▶ WHAT IS REQUIRED: Skip the pictures, please, and write out exactly the lines from the opening of the data through the line containing "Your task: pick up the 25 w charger".

▶ DATA FOR THE TASK:
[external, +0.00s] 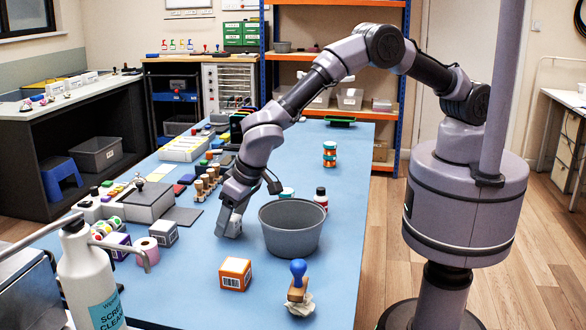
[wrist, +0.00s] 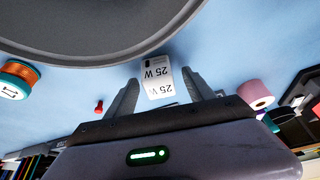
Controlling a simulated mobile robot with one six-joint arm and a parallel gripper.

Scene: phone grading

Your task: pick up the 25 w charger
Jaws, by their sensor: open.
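In the external view my gripper (external: 229,224) points down at the table, just left of the grey tub. I cannot make out the charger clearly there.
The grey tub (external: 291,230) stands close to the right of my gripper. An orange box (external: 235,273) and a blue-knobbed stamp (external: 298,278) stand nearer the front. A pink roll (external: 147,250) and boxes stand left. Wooden-handled stamps (external: 207,182) stand behind.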

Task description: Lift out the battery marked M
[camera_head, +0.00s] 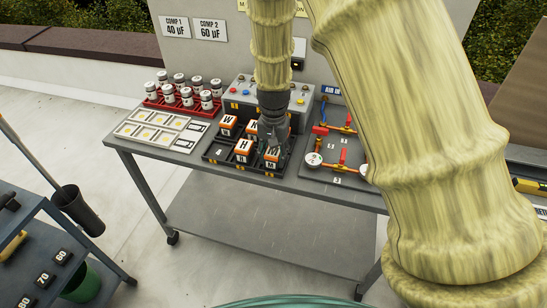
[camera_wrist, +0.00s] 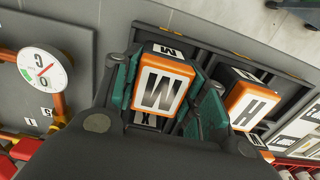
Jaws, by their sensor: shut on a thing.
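The battery marked M (camera_wrist: 163,88) is an orange-and-white block with a black letter. In the head view it shows at the front right of the black battery tray (camera_head: 208,156). My gripper (camera_head: 271,141) comes down over it from above. In the wrist view its teal pads (camera_wrist: 122,85) press on two sides of the block, and the letter appears upside down. I cannot tell whether the block's base is clear of its slot. The battery marked H (camera_head: 242,151) stands to its left, also in the wrist view (camera_wrist: 250,100). The battery marked W (camera_head: 228,125) and another block (camera_head: 252,130) stand behind.
The tray slot marked 4 (camera_head: 219,152) is empty. A red rack of capacitors (camera_head: 187,101) and a pale tray (camera_head: 150,131) stand to the left. A grey box (camera_head: 240,91) stands behind. A pipe panel with gauges (camera_head: 313,159) lies close on the right.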

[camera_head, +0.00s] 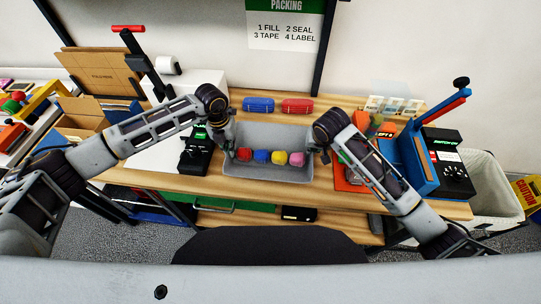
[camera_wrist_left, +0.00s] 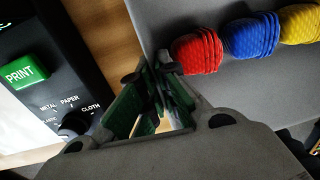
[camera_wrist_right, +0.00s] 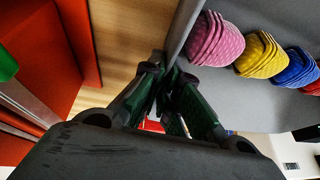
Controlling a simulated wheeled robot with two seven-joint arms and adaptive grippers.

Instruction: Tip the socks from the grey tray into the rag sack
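The grey tray (camera_head: 267,174) is level in the middle of the bench, with a red, a blue, a yellow and a pink rolled sock (camera_head: 297,158) in a row inside. I cannot tell whether it touches the bench top. My left gripper (camera_head: 228,146) is at its left end, fingers closed either side of the end wall in the left wrist view (camera_wrist_left: 150,72). My right gripper (camera_head: 320,150) is likewise on the right end wall, also in the right wrist view (camera_wrist_right: 166,68). A pale open sack-like bin (camera_head: 487,175), perhaps the rag sack, stands right of the bench.
A black label printer (camera_head: 195,155) stands close left of the tray. Blue and red bundles (camera_head: 258,104) lie behind it. Right are an orange-red holder (camera_head: 350,175), a blue press (camera_head: 412,165) and a black switch box (camera_head: 455,175). A yellow caution sign (camera_head: 528,192) stands far right.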

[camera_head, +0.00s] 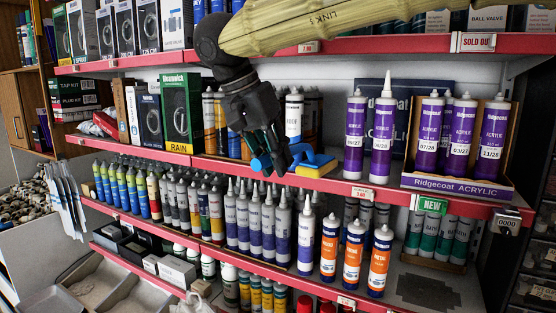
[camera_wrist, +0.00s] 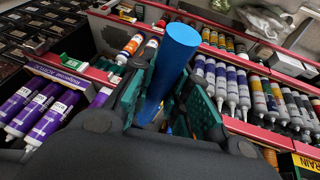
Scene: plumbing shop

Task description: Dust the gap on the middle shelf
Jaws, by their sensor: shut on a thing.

▶ EXERCISE OUTPUT:
[external, +0.00s] 
[wrist, +0.00s] 
Controlling a simulated mobile robot with one six-joint arm and a parallel gripper.

Scene: phone grading

Your task: pick up the 25 w charger

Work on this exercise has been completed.